I am looking for references for dealing with modular linear algebra. Specifically, let $A$ be an $m \times n$ matrix with entries in $\mathbb{Z}_k$, where $k \in \mathbb{N}$, $k>1$, can generally be non-prime. Given a system of linear equations
$$ A x = b \mod k, $$
how can I methodically determine
- Whether the system has a solution.
- The dimension of $\text{Col}(A)$, the $\mathbb{Z}_k-$span of the columns of $A$. I understand that if $k$ is not prime then $\text{Col}(A)$ is only a module, and not a vector space. We can still talk about its dimension, correct?
- How to compute a minimal set of vectors $u_1, \dots, u_r$ such that $$\text{Col}(A) \oplus \text{Span}_{\mathbb{Z}_k}\{u_1,\dots, u_r \} = \mathbb{Z}_k^m $$
These questions are easy to deal with when $k$ is prime, since then we just do linear algebra. But when $k$ is not prime, funny things happen since we are not talking about vector spaces anymore, but about modules over rings. For example, matrices may not be reducible to row-echelon form.
Ideally, I would like to understand better how much of the linear algebra I am familiar with goes through. For example, do we still get a rank-nullity theorem in this case?
Best Answer
Linear algebra is not so simple over rings which are not fields. For instance, dimension is no longer a sufficient concept to grasp questions like yours about the column space of a matrix. Since this could be any module, one instead needs to specify which one, using a classification of $\mathbb{Z}_k$-modules as the $k$-torsion abelian groups. Dimension is only well defined for the free modules. In particular, it doesn't make sense to ask for a rank-nullity theorem.
If we try to define dimension as you did in the comments, then the $1\times 1$ matrix $2$ over $\mathbb{Z}/4$ violates the rank-nullity theorem.
Since the classification of finitely generated abelian groups is simple, the above isn't that severe a complication.
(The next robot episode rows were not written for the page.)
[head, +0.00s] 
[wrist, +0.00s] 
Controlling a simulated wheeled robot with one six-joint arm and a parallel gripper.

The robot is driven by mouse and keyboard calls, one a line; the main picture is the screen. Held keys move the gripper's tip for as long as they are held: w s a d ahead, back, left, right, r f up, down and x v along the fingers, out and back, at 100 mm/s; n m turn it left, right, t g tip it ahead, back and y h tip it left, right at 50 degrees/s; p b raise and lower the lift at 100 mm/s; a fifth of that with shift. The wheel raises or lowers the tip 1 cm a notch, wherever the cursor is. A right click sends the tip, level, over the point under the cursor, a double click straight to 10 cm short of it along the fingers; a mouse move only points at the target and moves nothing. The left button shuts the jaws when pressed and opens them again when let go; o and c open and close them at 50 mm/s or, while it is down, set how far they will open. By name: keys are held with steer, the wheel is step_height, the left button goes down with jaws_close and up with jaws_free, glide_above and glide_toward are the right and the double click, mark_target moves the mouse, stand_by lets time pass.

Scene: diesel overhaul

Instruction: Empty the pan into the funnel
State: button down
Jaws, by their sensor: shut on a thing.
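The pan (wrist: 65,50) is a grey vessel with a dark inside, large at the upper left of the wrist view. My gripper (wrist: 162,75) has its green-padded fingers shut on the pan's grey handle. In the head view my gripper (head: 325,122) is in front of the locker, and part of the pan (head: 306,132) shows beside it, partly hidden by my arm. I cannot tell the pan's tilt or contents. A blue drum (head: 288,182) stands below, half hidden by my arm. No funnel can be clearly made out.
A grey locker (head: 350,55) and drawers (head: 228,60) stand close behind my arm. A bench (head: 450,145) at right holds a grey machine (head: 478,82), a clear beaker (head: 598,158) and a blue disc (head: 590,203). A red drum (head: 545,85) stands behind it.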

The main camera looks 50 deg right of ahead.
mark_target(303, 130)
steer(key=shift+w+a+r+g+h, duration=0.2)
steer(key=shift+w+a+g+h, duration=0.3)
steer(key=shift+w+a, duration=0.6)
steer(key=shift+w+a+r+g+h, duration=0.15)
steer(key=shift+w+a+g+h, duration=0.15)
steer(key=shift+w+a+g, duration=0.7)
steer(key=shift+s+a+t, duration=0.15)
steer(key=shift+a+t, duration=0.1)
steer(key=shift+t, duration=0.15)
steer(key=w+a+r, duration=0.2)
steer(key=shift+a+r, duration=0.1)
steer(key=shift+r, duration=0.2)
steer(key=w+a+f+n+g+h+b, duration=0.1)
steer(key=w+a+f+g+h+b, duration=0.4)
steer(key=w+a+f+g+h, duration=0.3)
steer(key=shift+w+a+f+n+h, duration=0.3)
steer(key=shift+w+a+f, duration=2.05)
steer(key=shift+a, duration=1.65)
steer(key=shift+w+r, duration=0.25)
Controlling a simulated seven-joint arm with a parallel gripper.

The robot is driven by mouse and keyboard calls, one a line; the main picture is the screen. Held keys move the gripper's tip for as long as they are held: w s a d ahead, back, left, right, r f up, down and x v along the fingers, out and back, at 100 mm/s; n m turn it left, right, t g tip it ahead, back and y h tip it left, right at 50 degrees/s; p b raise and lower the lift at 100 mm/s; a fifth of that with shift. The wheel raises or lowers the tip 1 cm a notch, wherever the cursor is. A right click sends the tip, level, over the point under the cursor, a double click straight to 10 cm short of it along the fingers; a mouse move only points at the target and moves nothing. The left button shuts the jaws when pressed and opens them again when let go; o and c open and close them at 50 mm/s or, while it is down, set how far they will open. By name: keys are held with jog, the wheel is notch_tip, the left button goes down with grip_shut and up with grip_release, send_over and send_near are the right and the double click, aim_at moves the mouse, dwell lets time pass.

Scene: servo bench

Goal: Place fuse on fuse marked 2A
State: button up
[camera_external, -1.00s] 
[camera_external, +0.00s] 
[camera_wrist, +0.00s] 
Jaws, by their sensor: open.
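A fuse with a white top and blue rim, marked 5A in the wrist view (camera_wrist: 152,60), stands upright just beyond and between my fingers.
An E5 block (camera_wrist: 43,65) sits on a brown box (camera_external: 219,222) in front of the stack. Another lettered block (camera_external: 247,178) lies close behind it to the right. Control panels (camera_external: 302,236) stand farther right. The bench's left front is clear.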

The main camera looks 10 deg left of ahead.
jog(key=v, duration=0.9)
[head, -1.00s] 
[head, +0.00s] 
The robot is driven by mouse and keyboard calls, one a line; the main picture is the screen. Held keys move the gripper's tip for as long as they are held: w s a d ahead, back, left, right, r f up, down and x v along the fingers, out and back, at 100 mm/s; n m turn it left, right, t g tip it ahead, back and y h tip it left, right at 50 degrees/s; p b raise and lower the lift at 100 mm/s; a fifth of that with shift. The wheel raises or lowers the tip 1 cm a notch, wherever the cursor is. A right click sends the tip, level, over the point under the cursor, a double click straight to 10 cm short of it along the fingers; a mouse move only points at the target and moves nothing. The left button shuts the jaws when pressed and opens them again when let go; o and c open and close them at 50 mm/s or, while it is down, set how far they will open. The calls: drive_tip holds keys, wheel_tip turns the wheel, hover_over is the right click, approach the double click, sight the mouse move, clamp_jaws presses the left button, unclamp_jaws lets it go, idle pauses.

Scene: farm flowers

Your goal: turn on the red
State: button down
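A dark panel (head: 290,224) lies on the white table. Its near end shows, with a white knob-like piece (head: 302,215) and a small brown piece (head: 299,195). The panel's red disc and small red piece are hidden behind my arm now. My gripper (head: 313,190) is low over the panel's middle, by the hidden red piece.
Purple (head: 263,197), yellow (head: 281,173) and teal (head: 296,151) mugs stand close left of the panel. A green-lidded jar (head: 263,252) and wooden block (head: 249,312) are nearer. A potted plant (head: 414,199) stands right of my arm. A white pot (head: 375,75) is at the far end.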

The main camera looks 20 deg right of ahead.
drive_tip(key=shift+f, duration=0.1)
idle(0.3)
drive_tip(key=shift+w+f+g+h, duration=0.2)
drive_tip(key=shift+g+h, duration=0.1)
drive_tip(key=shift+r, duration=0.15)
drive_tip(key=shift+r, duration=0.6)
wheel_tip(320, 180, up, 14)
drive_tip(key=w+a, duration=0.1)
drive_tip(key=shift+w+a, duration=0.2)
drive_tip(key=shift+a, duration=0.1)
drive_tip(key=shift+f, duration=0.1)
But you'll be in more trouble on finding a complement to the column space, as you ask in your last question. Again, in the "matrix" $2$ over $\mathbb{Z}/4$, the column space is $2\mathbb{Z}/4$, which is not a direct summand of $\mathbb{Z}/4$. In general, submodules over a ring need not have complements.
As for solving equations, as suggested in the comments one can lift the coefficients to $\mathbb{Z}$, compute the Smith normal form up there, and then reduce modulo $k$. One can also use the Chinese Remainder Theorem to work over fields if $k$ happens to be a product of distinct primes-just solve your problem separately modulo each prime factor.